# Problem to solve:
Transcribe the stretch of entries below from the line with "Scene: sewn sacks" through the line with "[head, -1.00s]", exactly and with both ends included; leave out all other lines.

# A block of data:

--------------------------------

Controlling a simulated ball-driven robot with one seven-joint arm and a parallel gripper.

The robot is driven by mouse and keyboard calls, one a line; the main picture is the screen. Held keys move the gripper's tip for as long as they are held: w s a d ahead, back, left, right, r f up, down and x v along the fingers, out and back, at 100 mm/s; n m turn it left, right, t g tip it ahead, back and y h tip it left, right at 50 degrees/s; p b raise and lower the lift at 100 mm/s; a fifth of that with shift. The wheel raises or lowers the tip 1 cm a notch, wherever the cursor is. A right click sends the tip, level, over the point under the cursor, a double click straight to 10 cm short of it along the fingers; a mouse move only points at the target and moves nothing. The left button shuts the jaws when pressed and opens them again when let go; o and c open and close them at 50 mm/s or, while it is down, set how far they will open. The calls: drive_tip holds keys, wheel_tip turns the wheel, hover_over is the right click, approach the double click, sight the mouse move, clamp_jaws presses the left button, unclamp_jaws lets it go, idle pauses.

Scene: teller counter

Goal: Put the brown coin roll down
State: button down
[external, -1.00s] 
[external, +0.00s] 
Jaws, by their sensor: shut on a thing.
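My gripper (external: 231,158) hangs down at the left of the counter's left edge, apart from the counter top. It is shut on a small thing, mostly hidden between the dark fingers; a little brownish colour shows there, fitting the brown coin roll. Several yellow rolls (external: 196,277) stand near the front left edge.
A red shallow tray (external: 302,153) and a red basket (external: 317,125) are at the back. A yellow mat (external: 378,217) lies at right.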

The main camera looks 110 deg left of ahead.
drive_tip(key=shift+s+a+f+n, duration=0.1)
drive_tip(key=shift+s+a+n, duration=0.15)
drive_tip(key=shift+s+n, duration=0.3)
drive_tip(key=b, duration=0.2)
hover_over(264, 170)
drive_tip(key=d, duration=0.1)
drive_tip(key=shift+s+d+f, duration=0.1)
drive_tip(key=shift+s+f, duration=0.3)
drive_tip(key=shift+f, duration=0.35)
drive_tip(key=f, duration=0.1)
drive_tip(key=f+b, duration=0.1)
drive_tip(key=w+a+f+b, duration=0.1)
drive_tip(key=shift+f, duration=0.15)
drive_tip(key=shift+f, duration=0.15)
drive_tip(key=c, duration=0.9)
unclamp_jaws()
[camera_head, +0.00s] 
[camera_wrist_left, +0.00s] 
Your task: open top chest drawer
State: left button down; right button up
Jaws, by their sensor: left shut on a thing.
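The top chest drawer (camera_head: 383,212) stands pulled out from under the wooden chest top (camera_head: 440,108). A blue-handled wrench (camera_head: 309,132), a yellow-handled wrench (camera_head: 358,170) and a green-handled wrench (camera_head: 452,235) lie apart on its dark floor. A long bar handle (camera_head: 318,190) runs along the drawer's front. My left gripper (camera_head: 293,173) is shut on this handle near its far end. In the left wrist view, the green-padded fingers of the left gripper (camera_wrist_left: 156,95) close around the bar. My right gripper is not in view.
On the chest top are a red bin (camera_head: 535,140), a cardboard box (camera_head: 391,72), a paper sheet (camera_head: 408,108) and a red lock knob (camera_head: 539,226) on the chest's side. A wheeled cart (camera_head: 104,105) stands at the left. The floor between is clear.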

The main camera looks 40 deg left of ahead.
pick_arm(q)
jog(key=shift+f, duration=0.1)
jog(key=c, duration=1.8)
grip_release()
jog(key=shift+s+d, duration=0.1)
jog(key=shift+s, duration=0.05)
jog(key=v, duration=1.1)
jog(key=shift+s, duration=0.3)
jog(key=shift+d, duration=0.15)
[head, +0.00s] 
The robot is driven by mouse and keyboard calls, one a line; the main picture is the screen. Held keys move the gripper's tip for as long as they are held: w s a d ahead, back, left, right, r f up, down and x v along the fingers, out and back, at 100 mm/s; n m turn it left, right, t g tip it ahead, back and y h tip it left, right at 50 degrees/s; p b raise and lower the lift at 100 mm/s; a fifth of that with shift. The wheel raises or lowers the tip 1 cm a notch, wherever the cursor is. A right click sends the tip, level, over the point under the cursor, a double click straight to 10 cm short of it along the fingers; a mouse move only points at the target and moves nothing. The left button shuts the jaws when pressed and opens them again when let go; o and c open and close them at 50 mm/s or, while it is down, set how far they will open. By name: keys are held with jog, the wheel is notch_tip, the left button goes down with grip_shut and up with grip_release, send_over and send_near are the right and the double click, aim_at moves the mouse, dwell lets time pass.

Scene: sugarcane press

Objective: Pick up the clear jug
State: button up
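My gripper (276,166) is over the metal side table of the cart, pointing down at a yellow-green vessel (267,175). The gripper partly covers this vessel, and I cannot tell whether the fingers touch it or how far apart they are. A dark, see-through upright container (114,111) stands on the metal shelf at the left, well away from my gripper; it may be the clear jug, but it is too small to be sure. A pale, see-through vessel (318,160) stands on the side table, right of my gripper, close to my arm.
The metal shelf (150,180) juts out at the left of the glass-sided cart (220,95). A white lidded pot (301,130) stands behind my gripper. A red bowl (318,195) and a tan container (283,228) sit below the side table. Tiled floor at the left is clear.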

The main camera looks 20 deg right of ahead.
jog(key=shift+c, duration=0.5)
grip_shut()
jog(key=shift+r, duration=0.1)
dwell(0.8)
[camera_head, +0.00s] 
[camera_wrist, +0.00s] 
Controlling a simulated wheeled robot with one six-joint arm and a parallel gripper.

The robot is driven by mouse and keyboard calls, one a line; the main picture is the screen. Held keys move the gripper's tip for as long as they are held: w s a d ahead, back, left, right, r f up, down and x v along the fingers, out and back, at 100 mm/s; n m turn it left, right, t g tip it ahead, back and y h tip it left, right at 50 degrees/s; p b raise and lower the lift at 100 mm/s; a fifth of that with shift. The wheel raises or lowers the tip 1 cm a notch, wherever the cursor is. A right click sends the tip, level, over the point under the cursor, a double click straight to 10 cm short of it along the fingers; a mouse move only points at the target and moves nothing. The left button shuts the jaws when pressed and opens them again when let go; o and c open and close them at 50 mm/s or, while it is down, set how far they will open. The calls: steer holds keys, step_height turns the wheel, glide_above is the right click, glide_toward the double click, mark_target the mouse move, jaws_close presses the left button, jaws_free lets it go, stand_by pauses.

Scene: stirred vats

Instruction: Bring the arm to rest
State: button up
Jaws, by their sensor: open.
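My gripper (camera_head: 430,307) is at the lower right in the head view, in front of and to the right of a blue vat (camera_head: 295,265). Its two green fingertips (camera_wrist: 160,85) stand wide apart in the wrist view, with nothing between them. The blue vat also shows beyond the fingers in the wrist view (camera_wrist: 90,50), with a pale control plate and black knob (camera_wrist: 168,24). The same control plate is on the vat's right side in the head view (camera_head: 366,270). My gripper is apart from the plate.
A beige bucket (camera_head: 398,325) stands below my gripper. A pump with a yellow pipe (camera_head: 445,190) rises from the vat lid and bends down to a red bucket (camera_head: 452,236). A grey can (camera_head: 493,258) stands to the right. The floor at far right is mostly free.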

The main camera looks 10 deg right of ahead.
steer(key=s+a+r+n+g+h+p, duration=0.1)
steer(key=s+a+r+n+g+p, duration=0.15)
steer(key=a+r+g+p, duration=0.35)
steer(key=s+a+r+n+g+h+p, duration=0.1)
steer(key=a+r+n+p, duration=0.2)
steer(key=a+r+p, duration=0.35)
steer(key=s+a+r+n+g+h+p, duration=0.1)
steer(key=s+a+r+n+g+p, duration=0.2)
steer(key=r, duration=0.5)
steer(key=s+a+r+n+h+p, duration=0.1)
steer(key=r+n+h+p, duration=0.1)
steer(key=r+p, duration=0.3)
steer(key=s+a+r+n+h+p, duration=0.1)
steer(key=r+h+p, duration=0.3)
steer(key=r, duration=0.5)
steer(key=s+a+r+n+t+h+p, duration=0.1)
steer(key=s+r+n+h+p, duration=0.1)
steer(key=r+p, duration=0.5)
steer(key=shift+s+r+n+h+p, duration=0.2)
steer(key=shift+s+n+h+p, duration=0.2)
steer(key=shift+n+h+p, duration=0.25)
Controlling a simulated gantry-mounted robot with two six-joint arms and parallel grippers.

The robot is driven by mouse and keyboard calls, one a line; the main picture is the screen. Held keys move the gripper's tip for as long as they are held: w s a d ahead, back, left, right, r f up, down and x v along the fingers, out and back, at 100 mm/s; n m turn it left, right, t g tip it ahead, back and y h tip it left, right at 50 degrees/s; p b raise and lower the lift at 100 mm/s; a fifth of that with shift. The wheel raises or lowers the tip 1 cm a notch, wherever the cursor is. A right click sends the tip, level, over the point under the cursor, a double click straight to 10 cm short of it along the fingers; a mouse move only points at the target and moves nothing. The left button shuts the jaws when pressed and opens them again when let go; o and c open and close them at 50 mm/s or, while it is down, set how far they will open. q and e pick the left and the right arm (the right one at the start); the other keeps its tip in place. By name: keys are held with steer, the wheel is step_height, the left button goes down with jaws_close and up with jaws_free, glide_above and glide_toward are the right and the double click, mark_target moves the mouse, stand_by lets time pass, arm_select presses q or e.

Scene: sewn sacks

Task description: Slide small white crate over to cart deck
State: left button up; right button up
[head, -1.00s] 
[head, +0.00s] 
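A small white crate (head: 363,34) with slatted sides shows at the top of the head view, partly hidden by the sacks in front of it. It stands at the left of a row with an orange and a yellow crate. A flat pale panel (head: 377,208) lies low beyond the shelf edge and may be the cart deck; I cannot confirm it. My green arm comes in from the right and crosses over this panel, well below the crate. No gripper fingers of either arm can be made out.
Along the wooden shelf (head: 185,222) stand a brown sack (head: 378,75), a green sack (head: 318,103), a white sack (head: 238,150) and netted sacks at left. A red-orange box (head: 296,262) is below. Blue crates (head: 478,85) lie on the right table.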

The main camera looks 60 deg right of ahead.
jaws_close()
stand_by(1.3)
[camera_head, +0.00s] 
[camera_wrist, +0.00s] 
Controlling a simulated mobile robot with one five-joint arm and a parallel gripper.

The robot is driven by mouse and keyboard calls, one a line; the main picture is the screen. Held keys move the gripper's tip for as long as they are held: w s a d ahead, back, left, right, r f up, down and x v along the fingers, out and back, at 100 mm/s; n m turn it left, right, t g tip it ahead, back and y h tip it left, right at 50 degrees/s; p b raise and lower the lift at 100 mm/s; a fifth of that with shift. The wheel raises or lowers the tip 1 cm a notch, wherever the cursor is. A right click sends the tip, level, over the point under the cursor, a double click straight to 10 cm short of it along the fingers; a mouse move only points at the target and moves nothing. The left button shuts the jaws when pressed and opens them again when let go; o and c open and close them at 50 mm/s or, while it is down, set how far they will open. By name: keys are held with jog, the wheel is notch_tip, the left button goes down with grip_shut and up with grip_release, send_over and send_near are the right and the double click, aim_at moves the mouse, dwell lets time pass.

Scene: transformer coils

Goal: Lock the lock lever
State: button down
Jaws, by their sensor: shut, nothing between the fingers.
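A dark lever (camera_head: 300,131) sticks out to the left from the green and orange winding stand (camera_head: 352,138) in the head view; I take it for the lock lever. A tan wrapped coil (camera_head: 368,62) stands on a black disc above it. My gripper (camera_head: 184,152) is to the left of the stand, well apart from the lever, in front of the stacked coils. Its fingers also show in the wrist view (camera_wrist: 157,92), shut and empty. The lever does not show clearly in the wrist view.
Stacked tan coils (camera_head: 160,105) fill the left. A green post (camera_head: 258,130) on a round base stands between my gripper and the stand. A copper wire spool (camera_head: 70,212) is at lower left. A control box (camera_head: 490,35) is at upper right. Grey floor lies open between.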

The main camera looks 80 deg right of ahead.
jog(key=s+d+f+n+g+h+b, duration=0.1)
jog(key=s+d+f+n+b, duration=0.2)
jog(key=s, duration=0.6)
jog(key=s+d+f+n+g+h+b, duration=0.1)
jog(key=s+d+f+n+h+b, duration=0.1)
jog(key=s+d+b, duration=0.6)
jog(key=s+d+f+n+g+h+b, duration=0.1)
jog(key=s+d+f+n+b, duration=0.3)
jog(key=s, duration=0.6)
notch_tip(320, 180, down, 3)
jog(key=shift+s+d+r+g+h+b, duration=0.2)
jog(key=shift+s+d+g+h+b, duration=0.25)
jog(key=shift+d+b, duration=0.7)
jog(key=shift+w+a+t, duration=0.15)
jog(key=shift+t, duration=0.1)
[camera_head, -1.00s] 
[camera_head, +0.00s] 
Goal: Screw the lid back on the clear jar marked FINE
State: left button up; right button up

--------------------------------

# Answer for this exercise:
Scene: sewn sacks

Task description: Slide small white crate over to cart deck
State: left button up; right button up
[head, -1.00s] 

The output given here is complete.